I very distinctly remember the day Mortal Kombat showed up at the Tate Student Center at UGA. They pulled the Operation: Wolf machine and moved it around the corner to make room for this new machine. I remember I walked in and stood in line at my favorite grilled cheese spot when I heard a huge roar coming from the arcade. Naturally, I made my way there and found a crowd of students gathered around watching two guys play and that was my first glimpse of Raiden and Scorpion, who turned out to be the only two characters I ever really learned how to play.

The Mortal Kombat games are pretty violent, in fact, so violent they even messes up some of the developers working on them.

I still see it that way. It’s so ridiculously over the top there’s no way I can take it seriously! :)

Hey, I’ve actually been struggling with this exact question recently and am currently landing somewhere in the middle.

I randomly decided, for the first time in my life, to get into a fighting game beyond the most basic surface level, and started poking around the genre to pick a game. My criteria was just providing a good casual-competitive environment for a new player jumping online, but this turned out to be hard to find – almost everything appears to suffer from bad netcode, a total lack of non-master-level players still playing, or both. So MK11 won kind of by default, being in the right place at the right time with the combination of good netcode and a healthy playerbase driven by the new expansion’s launch.

So I bought it, despite finding the hyperviolence juvenile and offputting – from an aesthetic point of view, I’d rather be playing basically any of the other games in the genre.

I remember seeing some videos of MK9, and that was part of why I was hesitant to try MK11. But FWIW, MK9’s approach bothered me much more than MK11 does. There’s some sort of uncanny valley type of effect, where MK9’s were just grounded and physically plausible enough for me to perceive them as actual trauma happening to a an actual human body. But MK11, despite being more visually detailed, takes things to such an absurdly over-the-top extreme that it doesn’t read as “real” to me, and (at least sometimes) becomes comical.

It also helps that the game clearly establishes that anything happening within a fight beyond winning or losing doesn’t really happen.
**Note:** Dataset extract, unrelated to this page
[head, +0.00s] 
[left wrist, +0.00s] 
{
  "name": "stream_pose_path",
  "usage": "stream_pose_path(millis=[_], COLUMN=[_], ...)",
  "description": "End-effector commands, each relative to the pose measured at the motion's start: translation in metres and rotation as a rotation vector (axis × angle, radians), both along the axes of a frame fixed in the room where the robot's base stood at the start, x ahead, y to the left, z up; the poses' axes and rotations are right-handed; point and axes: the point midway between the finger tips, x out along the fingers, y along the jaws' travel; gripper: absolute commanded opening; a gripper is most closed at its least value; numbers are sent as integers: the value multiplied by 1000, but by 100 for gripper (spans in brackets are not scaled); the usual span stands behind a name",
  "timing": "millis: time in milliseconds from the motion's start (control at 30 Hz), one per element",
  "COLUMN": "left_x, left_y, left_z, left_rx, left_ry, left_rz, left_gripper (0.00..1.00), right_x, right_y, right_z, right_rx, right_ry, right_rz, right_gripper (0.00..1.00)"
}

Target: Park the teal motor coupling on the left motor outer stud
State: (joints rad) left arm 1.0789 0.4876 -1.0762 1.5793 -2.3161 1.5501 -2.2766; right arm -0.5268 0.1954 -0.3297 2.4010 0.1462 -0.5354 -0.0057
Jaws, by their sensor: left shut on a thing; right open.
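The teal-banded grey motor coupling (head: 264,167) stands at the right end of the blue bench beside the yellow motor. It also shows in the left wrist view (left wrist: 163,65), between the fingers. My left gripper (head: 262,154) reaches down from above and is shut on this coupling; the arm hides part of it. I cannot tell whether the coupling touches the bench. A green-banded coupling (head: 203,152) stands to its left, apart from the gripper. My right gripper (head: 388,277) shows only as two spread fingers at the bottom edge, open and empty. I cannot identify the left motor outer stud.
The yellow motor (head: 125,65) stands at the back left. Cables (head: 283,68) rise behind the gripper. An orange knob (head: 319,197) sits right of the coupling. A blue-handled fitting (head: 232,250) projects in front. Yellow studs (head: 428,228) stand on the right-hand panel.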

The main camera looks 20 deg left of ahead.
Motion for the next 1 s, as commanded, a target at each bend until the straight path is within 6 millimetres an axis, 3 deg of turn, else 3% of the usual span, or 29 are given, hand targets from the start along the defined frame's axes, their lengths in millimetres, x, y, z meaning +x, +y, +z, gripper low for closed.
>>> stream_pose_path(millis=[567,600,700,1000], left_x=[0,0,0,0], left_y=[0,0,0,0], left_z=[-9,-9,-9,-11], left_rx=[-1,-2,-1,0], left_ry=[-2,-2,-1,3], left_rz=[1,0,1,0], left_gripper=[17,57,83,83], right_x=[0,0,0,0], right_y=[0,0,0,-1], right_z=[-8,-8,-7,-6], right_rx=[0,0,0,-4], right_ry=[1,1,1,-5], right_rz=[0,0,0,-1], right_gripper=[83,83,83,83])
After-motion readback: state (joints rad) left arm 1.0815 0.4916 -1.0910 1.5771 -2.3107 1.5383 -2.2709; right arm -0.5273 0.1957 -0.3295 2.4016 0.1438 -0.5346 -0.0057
Story mode starts off with a friendly sparring session where a girl puts five point-blank bullets through her mother, and then helps her up, no worse for wear, for a proud hug. And in all of story mode, both fighters are perfectly healthy after every bout, with any real deaths or injuries only happening in cutscenes.

But it’s totally personal where that line is. I still find it a negative against the game on the whole – depending on the violent sequence and my own mood, I’m occasionally amused, occasionally repulsed, but mostly just nonplused and waiting for the cutscene to get over so I can get back to the actual game, as @Mellified mentioned. But with the lack of viable alternatives, I’ve been willing to accept it.

And the actual game has been pretty fun! It’s got a very thorough tutorial that does a great job of breaking down the mechanics, with built-in live demos of each button’s precise timing. The single-player seems to have a ton of varied content. And there are plenty of people at various skill levels playing multiplayer, and my matches have mostly had solid connections. I’ve still got a long way to go to be competitive, but it looks like a climbable mountain rather than a sheer cliff. I completed the story mode and the tutorials, spent some time in practice mode, and then actually managed to win the occasional game online. I think my record so far is something around 2-8, which sounds discouraging, but nowhere near my 1-30-ish career records in Killer Instinct or Soulcalibur VI.

The training modes in MK11 is also the best available. You’ll learn a lot about how to play any fighting game playing them.

Deck of Ashes:

Because it caught my eye.

I might experiment with the remastered Command and Conquer as well.